--- Start of Information supplied ---

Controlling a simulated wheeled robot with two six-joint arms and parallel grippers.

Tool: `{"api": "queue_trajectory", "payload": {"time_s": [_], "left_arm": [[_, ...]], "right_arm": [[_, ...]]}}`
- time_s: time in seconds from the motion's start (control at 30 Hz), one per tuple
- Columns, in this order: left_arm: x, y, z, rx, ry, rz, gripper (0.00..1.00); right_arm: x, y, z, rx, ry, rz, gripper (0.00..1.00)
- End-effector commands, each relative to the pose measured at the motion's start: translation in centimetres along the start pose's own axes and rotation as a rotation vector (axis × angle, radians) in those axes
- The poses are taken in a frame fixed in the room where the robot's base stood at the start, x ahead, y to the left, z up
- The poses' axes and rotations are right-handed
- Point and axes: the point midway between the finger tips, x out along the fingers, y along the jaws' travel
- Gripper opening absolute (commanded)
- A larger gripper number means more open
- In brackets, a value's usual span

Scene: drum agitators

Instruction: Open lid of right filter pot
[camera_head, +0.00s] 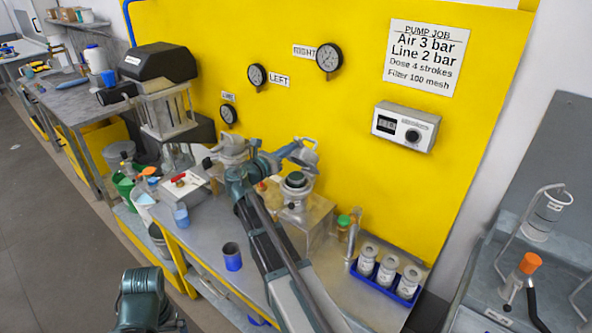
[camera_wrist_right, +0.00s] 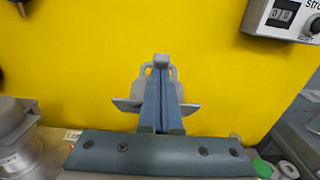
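The right filter pot (camera_head: 294,203) is a grey metal pot on a raised block by the yellow panel. Its round mouth (camera_head: 295,180) shows dark inside. Its grey lid (camera_head: 306,156) stands tilted up above and behind the mouth. My right gripper (camera_head: 288,151) reaches across to this lid. In the right wrist view the lid (camera_wrist_right: 129,104) shows on both sides of my right gripper (camera_wrist_right: 160,68), whose fingers are together on its middle. The exact contact at the tips is partly hidden. A part of my left arm shows at the bottom; its gripper does not.
The left filter pot (camera_head: 232,149) stands close to my right wrist. A blue tray (camera_head: 405,288) with white jars (camera_head: 387,269) is at the right of the bench. A blue cup (camera_head: 232,257) stands near the front edge. A green-capped bottle (camera_head: 343,226) is near the pot.

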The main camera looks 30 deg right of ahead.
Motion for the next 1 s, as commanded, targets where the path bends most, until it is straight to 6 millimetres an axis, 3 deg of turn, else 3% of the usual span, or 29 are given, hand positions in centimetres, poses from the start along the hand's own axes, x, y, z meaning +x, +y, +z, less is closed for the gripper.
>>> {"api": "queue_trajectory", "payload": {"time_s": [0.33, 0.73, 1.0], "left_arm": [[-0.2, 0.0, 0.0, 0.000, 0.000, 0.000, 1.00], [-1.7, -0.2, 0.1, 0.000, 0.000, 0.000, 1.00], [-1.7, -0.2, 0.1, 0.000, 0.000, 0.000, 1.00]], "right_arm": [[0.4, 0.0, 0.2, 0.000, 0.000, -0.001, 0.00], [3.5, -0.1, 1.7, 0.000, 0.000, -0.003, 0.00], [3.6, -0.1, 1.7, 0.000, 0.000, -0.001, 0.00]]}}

--- End of Information supplied ---

§ What you need to do:
Print out the material word for word, omitting the pictures.

§ Answer to the problem:
Controlling a simulated wheeled robot with two six-joint arms and parallel grippers.

Tool: `{"api": "queue_trajectory", "payload": {"time_s": [_], "left_arm": [[_, ...]], "right_arm": [[_, ...]]}}`
- time_s: time in seconds from the motion's start (control at 30 Hz), one per tuple
- Columns, in this order: left_arm: x, y, z, rx, ry, rz, gripper (0.00..1.00); right_arm: x, y, z, rx, ry, rz, gripper (0.00..1.00)
- End-effector commands, each relative to the pose measured at the motion's start: translation in centimetres along the start pose's own axes and rotation as a rotation vector (axis × angle, radians) in those axes
- The poses are taken in a frame fixed in the room where the robot's base stood at the start, x ahead, y to the left, z up
- The poses' axes and rotations are right-handed
- Point and axes: the point midway between the finger tips, x out along the fingers, y along the jaws' travel
- Gripper opening absolute (commanded)
- A larger gripper number means more open
- In brackets, a value's usual span

Scene: drum agitators

Instruction: Open lid of right filter pot
[camera_head, +0.00s] 
[camera_wrist_right, +0.00s] 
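The right filter pot (camera_head: 294,203) is a grey metal pot on a raised block by the yellow panel. Its round mouth (camera_head: 295,180) shows dark inside. Its grey lid (camera_head: 306,156) stands tilted up above and behind the mouth. My right gripper (camera_head: 288,151) reaches across to this lid. In the right wrist view the lid (camera_wrist_right: 129,104) shows on both sides of my right gripper (camera_wrist_right: 160,68), whose fingers are together on its middle. The exact contact at the tips is partly hidden. A part of my left arm shows at the bottom; its gripper does not.
The left filter pot (camera_head: 232,149) stands close to my right wrist. A blue tray (camera_head: 405,288) with white jars (camera_head: 387,269) is at the right of the bench. A blue cup (camera_head: 232,257) stands near the front edge. A green-capped bottle (camera_head: 343,226) is near the pot.

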The main camera looks 30 deg right of ahead.
Motion for the next 1 s, as commanded, targets where the path bends most, until it is straight to 6 millimetres an axis, 3 deg of turn, else 3% of the usual span, or 29 are given, hand positions in centimetres, poses from the start along the hand's own axes, x, y, z meaning +x, +y, +z, less is closed for the gripper.
>>> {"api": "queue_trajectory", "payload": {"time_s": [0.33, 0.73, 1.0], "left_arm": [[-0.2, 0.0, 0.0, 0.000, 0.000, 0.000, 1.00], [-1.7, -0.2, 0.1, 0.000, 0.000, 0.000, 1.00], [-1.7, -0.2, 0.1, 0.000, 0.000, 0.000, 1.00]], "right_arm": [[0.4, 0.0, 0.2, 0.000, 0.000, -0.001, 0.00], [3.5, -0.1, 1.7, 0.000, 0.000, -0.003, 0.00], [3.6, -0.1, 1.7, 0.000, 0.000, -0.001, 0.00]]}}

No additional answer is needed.